Schoolchildren now learnt about Sikhism as part of the National Curriculum. Museums could contribute to make learning more interesting and accessible.
Plans for the bi-centenary continued. The Friends of Ancient House had purchased two cartoons of Thomas Paine and it was hoped to loan a portrait of Paine, by Laurent Dabos, from the National Portrait Gallery.
Other plans included working with Gressenhall to include animals in re-enactments planned for next year.
The first exhibition would open in January 2009 and would deal with the massive housing growth expected and look back at the expansion of the 1960s and the lessons learnt from that.
This item also linked to Thomas Paine who gave the proceeds from his Common Sense pamphlet for the making of mittens for soldiers.
People were being encouraged to come into the museum to do knitting. This had already proved very successful.
It was pointed out that an item in the news had highlighted the isolation and loneliness of older people and this might be a way to help to address this.
The mittens made would be put on display and eventually passed on to a charity or neo-natal unit.
This was part of the Outreach activities and was a way of teaching new skills.
Oliver was keen for the museum to be part of the town scene and to participate in social events.

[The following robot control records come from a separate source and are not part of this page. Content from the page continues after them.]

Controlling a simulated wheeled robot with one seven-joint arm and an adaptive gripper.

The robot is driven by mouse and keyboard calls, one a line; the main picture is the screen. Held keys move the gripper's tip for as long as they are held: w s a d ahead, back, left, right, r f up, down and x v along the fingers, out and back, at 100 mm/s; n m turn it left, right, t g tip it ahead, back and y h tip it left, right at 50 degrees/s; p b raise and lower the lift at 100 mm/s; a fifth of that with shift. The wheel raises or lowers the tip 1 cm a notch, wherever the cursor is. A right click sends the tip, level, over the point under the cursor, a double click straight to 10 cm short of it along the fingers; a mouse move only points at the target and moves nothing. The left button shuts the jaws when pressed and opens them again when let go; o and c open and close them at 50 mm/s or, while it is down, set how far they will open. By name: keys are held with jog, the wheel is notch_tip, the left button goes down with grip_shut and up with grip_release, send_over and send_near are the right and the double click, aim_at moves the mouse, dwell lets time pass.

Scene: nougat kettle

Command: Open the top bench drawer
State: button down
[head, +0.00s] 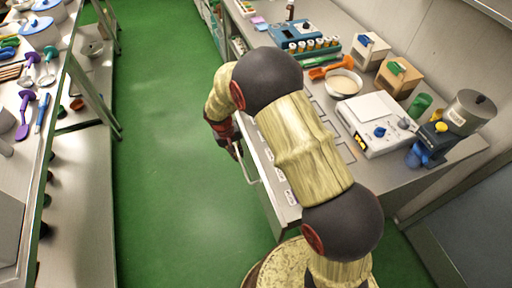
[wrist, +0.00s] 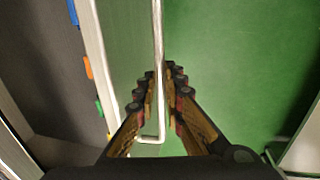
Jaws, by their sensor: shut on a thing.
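The top bench drawer (head: 268,176) is on the near side of the right-hand bench, partly behind my arm in the head view. Its pale front (wrist: 97,50) shows in the wrist view, with a dark grey space behind it, so it appears pulled out some way. The long metal bar handle (wrist: 158,40) stands off the front and also shows in the head view (head: 253,180). My gripper (wrist: 171,72) is shut on the handle near one end, fingers on both sides of the bar. In the head view my gripper (head: 233,143) is partly hidden by my arm.
Blue, orange and green pieces (wrist: 88,68) line the inner side of the drawer front. The bench top holds a white scale (head: 378,122), a bowl (head: 344,83) and boxes. The green floor (head: 165,170) is clear between this bench and the left-hand shelving (head: 85,200).

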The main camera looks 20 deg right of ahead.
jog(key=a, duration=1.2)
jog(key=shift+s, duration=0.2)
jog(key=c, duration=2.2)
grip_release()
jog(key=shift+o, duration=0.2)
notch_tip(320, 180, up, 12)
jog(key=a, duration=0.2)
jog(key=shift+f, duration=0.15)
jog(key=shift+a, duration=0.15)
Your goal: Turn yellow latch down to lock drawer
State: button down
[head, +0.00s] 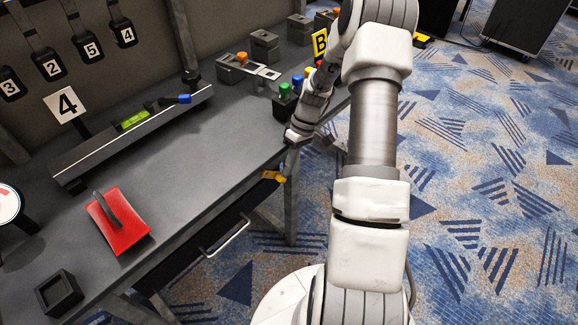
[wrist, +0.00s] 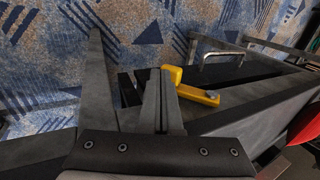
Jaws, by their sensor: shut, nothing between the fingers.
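The yellow latch (head: 273,175) is at the table's front edge, near the drawer's right end. In the wrist view the latch (wrist: 200,96) has a raised knob beside the fingertips, and its bar lies to the right. It looks roughly sideways, along the edge. The black drawer (head: 204,242) with a pale bar handle (head: 229,237) is under the tabletop; the handle also shows in the wrist view (wrist: 222,55). My gripper (head: 290,163) is shut and empty, close to the latch. In the wrist view its fingertips (wrist: 160,73) partly cover the knob's left side; contact is unclear.
On the table (head: 205,175) are a red plate with a handle (head: 118,220), a black square holder (head: 59,293), a long rail (head: 140,135) and coloured buttons (head: 291,86). A table leg (head: 291,205) stands below the latch. Carpet (head: 500,180) lies open at right.

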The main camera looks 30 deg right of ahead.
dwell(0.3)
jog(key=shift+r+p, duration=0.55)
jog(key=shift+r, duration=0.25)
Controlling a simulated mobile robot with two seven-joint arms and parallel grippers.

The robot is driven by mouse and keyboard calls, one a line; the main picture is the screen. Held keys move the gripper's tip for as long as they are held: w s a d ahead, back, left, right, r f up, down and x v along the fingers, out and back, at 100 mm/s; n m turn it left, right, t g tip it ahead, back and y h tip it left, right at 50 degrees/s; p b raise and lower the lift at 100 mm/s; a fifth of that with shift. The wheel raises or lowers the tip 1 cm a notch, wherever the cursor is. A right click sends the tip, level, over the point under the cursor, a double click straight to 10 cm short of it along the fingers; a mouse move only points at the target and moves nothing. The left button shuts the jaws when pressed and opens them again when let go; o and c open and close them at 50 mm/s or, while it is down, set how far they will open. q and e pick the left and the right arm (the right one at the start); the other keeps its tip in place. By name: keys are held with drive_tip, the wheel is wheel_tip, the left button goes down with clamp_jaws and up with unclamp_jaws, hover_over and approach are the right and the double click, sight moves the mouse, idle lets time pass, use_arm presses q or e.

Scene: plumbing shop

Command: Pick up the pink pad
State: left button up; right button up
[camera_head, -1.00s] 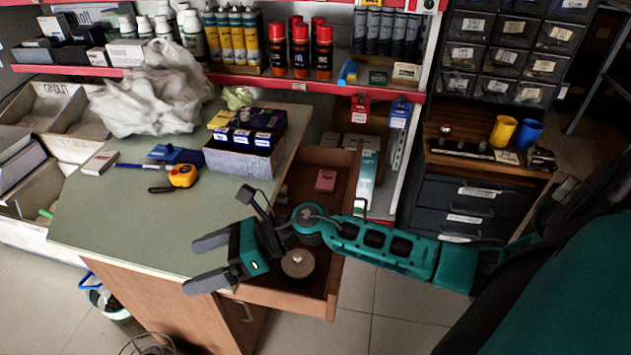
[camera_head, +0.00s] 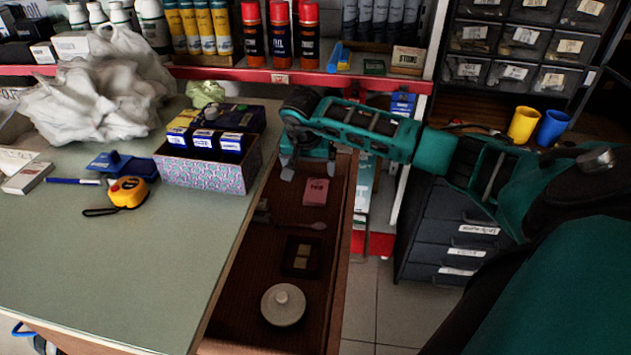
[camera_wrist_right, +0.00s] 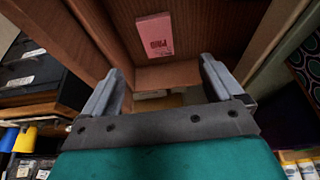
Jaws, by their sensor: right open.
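The pink pad (camera_head: 316,192) lies flat in the open drawer, near its back end, with dark lettering on top. In the right wrist view the pink pad (camera_wrist_right: 155,37) lies on the brown drawer floor, beyond the fingertips and a little left of the middle between them. My right gripper (camera_head: 309,173) is open and empty above the back of the drawer, just behind the pad in the head view. Its two fingers (camera_wrist_right: 163,75) stand wide apart in the wrist view. My left gripper is not in view.
The drawer (camera_head: 262,290) also holds a round lidded thing (camera_head: 283,304), a small dark tray (camera_head: 301,256) and a spoon (camera_head: 305,225). A patterned box (camera_head: 208,172) stands on the counter beside it. A tape measure (camera_head: 129,191) lies further left.

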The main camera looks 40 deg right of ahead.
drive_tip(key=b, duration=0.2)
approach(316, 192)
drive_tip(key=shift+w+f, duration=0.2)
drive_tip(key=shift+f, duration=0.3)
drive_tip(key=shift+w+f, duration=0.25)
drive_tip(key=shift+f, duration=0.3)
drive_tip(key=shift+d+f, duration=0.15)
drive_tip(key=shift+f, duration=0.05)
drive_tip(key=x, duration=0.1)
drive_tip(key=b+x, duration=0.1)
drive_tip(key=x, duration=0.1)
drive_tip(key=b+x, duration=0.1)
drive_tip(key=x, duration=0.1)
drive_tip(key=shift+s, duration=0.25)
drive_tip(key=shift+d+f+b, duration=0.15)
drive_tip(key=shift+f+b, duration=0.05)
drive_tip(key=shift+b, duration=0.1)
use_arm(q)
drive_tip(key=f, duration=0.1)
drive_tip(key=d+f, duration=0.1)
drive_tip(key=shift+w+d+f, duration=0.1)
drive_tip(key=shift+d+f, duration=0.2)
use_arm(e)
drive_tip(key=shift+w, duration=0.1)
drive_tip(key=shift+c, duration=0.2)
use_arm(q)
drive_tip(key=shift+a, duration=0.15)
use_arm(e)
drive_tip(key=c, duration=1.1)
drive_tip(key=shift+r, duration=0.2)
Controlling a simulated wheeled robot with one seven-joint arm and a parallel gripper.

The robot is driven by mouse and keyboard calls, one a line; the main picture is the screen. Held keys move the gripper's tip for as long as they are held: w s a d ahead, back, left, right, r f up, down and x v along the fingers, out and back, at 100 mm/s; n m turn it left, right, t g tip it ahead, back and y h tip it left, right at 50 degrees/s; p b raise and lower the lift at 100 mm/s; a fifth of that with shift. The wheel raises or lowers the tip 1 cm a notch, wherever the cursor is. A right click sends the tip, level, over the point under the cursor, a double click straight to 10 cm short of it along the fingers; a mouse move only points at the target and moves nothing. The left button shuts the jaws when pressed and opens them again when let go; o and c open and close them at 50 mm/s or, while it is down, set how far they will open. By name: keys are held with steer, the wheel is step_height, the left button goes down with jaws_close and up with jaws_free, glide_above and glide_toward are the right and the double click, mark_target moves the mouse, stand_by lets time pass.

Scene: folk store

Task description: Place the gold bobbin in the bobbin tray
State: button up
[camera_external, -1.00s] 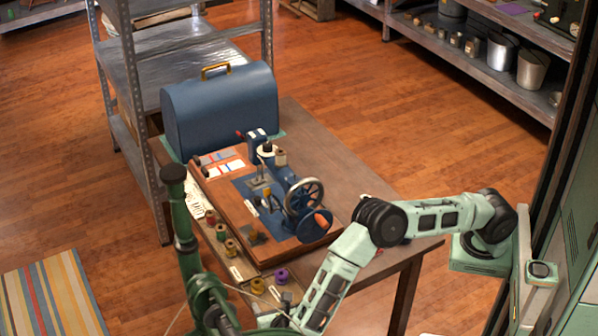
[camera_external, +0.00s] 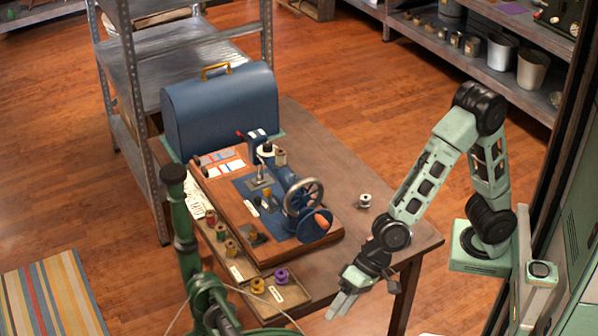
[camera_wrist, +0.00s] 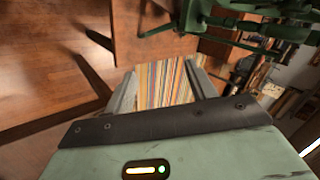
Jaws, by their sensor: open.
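The gold bobbin (camera_external: 257,286) stands upright at the table's front edge, in the left part of the shallow bobbin tray (camera_external: 292,297). My gripper (camera_external: 334,311) is right of the tray and apart from the gold bobbin, pointing down and left. In the wrist view my gripper (camera_wrist: 160,72) has its two fingers spread with nothing between them. Neither the gold bobbin nor the tray can be made out in the wrist view.
A sewing machine (camera_external: 290,205) on a wooden base fills the table's middle. Several thread spools (camera_external: 221,232) stand along its left side. A small silver bobbin (camera_external: 364,201) stands on the right. A green machine (camera_external: 185,215) stands close in front. A blue case (camera_external: 220,110) is behind.

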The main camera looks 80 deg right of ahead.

They were working with the Dad’s Army Museum and the Charles Burrell and it was useful to learn from other museums.
The next event coming up would be the ‘Christmas Lights Switch On’ on 5 December and the Ancient House would be open that evening as would the Burrell Museum. It was usually one of the busiest days and Father Christmas would make a visit.
The museum was able to contribute to the community by offering space for performances. The atmospherics were very good for small performances and about 30 could be seated.
Date of Next Meeting
To agree a date and venue for the next meeting.
The date of the next meeting was agreed as Friday 27 February 2009 at 10.00am in the Council Chamber, Swaffham Town Council.